If we contemplate on the love of God in Christ Jesus, especially in His passion on the cross, then the realization of what our sins have done to God will move us to repent of our sins and ingratitude towards His love.  It is not just an intellectual belief in the death of Christ, but a personal conviction of Jesus as the Son of the Father, that would cause us to grieve for our sins, not simply because our sins hurt us, but because our sins hurt the One who loves us so much, God Himself.  Hence, by reflecting on our sins in the light of God’s suffering and mercy, we are changed.  Unfortunately, many of us do not believe in Jesus as the Son of the Father.

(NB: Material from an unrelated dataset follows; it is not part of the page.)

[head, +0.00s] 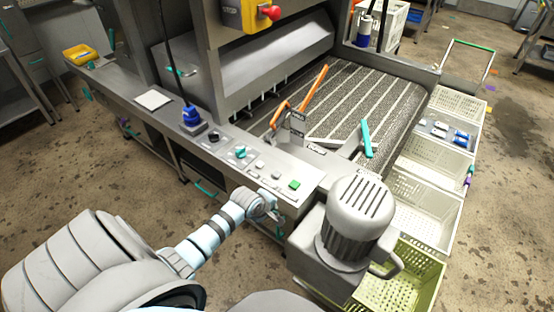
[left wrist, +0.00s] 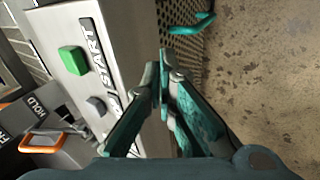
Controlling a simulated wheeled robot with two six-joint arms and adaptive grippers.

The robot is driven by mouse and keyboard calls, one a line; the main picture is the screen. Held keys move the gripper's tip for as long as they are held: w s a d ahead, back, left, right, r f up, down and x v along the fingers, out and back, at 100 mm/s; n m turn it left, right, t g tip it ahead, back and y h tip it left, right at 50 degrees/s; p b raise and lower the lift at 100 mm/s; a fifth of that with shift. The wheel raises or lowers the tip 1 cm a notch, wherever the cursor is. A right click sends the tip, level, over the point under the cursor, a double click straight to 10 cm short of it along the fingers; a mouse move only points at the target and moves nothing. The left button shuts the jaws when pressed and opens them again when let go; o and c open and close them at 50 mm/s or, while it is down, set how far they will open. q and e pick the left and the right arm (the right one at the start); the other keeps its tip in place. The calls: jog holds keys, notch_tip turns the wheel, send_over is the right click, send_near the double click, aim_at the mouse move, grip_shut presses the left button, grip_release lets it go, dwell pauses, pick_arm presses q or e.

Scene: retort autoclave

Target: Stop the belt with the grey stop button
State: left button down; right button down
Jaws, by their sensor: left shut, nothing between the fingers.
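The control panel (head: 230,158) runs along the machine's near edge. A square green button (head: 294,184) sits near its right end, and a small grey button (head: 277,175) is just left of it. In the left wrist view the green button (left wrist: 73,60) is beside the word START, and the grey button (left wrist: 96,105) is below it; the lettering beside the grey one is partly hidden by my finger. My left gripper (head: 272,211) is shut and empty at the panel's front edge, apart from both buttons. Its fingertips (left wrist: 163,70) point past the panel's edge. My right gripper is not in view.
A grey motor housing (head: 357,215) stands right of the panel. Orange (head: 313,88) and teal (head: 366,138) levers rise by the belt (head: 345,95). A red emergency knob (head: 270,13) is on a yellow box above. White crates (head: 418,190) line the right side.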

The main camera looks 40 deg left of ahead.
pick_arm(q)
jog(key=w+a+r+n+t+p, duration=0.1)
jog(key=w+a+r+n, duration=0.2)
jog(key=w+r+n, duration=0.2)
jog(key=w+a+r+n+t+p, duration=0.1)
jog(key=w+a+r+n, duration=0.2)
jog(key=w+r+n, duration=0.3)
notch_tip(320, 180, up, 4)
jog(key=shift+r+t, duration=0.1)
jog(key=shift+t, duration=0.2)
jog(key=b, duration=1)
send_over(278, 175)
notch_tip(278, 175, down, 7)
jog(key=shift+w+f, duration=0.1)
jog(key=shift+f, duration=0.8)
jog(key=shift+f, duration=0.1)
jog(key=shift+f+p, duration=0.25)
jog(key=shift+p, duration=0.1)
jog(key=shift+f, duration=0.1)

If we still live in sin today in spite of our conversion to Christ in baptism, it is because, like the Israelites, we have forgotten the works of the Lord!  Today, as we celebrate the Triumph of the Holy Cross, the Church is not just asking us to contemplate on the love of Christ for us on the cross, but most of all, His triumphant victory over sin and death.   Yes, the Cross might appear to be a failure, but for God, it is His instrument of victory.  As St Paul wrote, “But God raised him high and gave him the name which is above all other names so that all beings in the heavens, on earth and in the underworld, should bend the knee at the name of Jesus and that every tongue should acclaim Jesus Christ as Lord, to the glory of God the Father.”  By His cross, He destroyed sin.  By His death, He destroyed death.

So if we are suffering today, be it on account of our own sins or the sins of others, or because we have chosen to suffer with and forJesus in His Body the Church, let us be confident that our sufferings, when carried out positively and vicariously, can bring about our own redemption and that of the world.  Like Jesus, by emptying ourselves, we become one with the world. Just as Moses interceded for the sins of his people, our innocent sufferings offered for the sins of the world, will be the most powerful form of intercession for its conversion.  May we carry our sufferings and crosses cheerfully for our own conversion and for others, so that His mercy and grace will fill us all!